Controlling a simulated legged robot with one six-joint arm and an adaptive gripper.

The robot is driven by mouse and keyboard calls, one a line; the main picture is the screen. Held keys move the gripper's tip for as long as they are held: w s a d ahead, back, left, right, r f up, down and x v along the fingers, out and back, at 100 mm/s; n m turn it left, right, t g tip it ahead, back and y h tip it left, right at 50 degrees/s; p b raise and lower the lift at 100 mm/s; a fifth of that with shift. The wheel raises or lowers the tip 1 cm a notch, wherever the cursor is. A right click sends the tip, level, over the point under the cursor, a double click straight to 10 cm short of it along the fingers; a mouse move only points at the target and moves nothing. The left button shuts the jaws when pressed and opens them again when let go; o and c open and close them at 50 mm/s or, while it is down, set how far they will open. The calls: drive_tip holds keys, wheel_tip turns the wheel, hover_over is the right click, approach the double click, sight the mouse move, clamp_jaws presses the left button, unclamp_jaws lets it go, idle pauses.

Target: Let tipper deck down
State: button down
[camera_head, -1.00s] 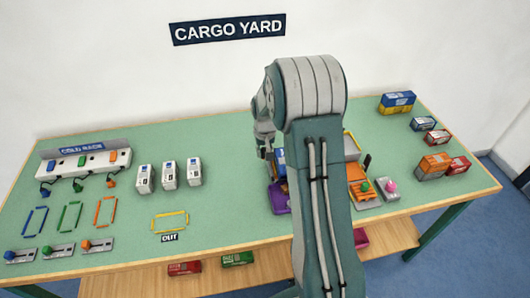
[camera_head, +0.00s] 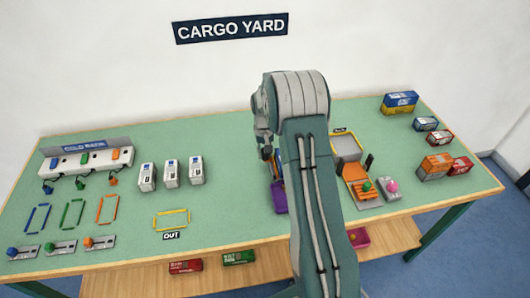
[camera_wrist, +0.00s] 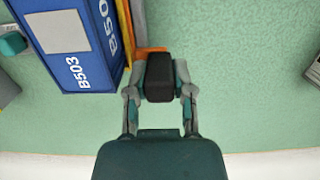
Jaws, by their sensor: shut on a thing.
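In the wrist view my gripper (camera_wrist: 160,78) is shut on a black block-shaped grip, with one finger on each side. An orange edge (camera_wrist: 150,51) shows right behind the grip; whether they are joined I cannot tell. A blue container marked B503 (camera_wrist: 70,45) stands close by on the left. In the head view my gripper (camera_head: 268,153) is left of my arm, by a purple tray (camera_head: 279,197). An orange deck-like piece (camera_head: 354,182) with a green knob (camera_head: 367,185) lies right of my arm. My arm hides the middle between them.
A black upright piece (camera_head: 369,161) and a pink knob (camera_head: 392,186) stand near the orange piece. A grey open bay (camera_head: 347,147) lies behind it. Three white containers (camera_head: 171,174) stand to the left. Several coloured containers (camera_head: 435,166) stand at the right.

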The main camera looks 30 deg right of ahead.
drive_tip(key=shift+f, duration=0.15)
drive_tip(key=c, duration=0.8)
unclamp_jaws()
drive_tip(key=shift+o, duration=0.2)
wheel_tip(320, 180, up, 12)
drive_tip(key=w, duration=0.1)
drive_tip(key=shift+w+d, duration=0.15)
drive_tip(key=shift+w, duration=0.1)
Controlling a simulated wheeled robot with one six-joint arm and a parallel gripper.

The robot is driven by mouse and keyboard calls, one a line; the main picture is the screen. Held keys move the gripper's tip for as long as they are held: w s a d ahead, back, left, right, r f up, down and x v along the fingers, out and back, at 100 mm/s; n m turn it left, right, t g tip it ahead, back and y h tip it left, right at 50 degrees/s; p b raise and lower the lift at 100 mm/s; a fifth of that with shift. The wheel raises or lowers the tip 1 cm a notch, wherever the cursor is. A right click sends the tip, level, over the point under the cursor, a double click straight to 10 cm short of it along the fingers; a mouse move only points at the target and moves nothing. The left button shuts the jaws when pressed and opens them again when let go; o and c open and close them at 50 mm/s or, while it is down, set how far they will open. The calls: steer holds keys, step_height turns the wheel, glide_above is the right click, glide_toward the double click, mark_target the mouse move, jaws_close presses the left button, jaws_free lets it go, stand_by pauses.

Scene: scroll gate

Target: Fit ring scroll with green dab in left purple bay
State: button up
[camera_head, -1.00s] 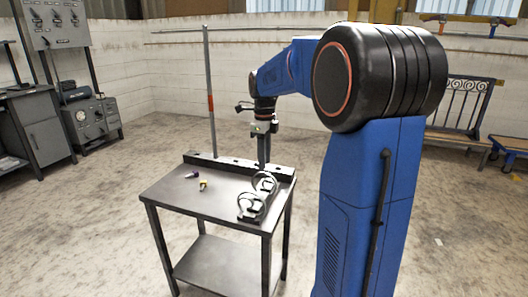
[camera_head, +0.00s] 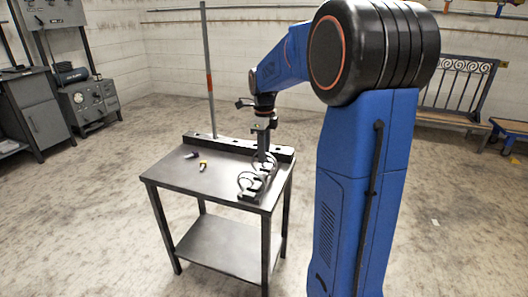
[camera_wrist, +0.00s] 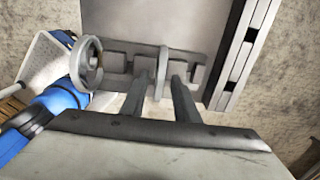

------------------------------------------------------------

STATED GOAL - Print the whole listing above once more, word for word, without its pictures.

ANSWER TO THE EXERCISE -
Controlling a simulated legged robot with one six-joint arm and an adaptive gripper.

The robot is driven by mouse and keyboard calls, one a line; the main picture is the screen. Held keys move the gripper's tip for as long as they are held: w s a d ahead, back, left, right, r f up, down and x v along the fingers, out and back, at 100 mm/s; n m turn it left, right, t g tip it ahead, back and y h tip it left, right at 50 degrees/s; p b raise and lower the lift at 100 mm/s; a fifth of that with shift. The wheel raises or lowers the tip 1 cm a notch, wherever the cursor is. A right click sends the tip, level, over the point under the cursor, a double click straight to 10 cm short of it along the fingers; a mouse move only points at the target and moves nothing. The left button shuts the jaws when pressed and opens them again when let go; o and c open and close them at 50 mm/s or, while it is down, set how far they will open. The calls: drive_tip holds keys, wheel_tip turns the wheel, hover_over is the right click, approach the double click, sight the mouse move, clamp_jaws presses the left button, unclamp_jaws lets it go, idle pauses.

Target: Let tipper deck down
State: button down
[camera_head, -1.00s] 
[camera_head, +0.00s] 
[camera_wrist, +0.00s] 
Jaws, by their sensor: shut on a thing.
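In the wrist view my gripper (camera_wrist: 160,78) is shut on a black block-shaped grip, with one finger on each side. An orange edge (camera_wrist: 150,51) shows right behind the grip; whether they are joined I cannot tell. A blue container marked B503 (camera_wrist: 70,45) stands close by on the left. In the head view my gripper (camera_head: 268,153) is left of my arm, by a purple tray (camera_head: 279,197). An orange deck-like piece (camera_head: 354,182) with a green knob (camera_head: 367,185) lies right of my arm. My arm hides the middle between them.
A black upright piece (camera_head: 369,161) and a pink knob (camera_head: 392,186) stand near the orange piece. A grey open bay (camera_head: 347,147) lies behind it. Three white containers (camera_head: 171,174) stand to the left. Several coloured containers (camera_head: 435,166) stand at the right.

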The main camera looks 30 deg right of ahead.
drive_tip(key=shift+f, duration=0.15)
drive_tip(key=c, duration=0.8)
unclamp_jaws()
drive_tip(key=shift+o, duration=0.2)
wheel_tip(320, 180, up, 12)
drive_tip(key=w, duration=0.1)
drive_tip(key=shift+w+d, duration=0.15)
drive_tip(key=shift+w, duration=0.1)
Controlling a simulated wheeled robot with one six-joint arm and a parallel gripper.

The robot is driven by mouse and keyboard calls, one a line; the main picture is the screen. Held keys move the gripper's tip for as long as they are held: w s a d ahead, back, left, right, r f up, down and x v along the fingers, out and back, at 100 mm/s; n m turn it left, right, t g tip it ahead, back and y h tip it left, right at 50 degrees/s; p b raise and lower the lift at 100 mm/s; a fifth of that with shift. The wheel raises or lowers the tip 1 cm a notch, wherever the cursor is. A right click sends the tip, level, over the point under the cursor, a double click straight to 10 cm short of it along the fingers; a mouse move only points at the target and moves nothing. The left button shuts the jaws when pressed and opens them again when let go; o and c open and close them at 50 mm/s or, while it is down, set how far they will open. The calls: steer holds keys, step_height turns the wheel, glide_above is the right click, glide_toward the double click, mark_target the mouse move, jaws_close presses the left button, jaws_free lets it go, stand_by pauses.

Scene: scroll gate

Target: Fit ring scroll with green dab in left purple bay
State: button up
[camera_head, -1.00s] 
[camera_head, +0.00s] 
[camera_wrist, +0.00s] 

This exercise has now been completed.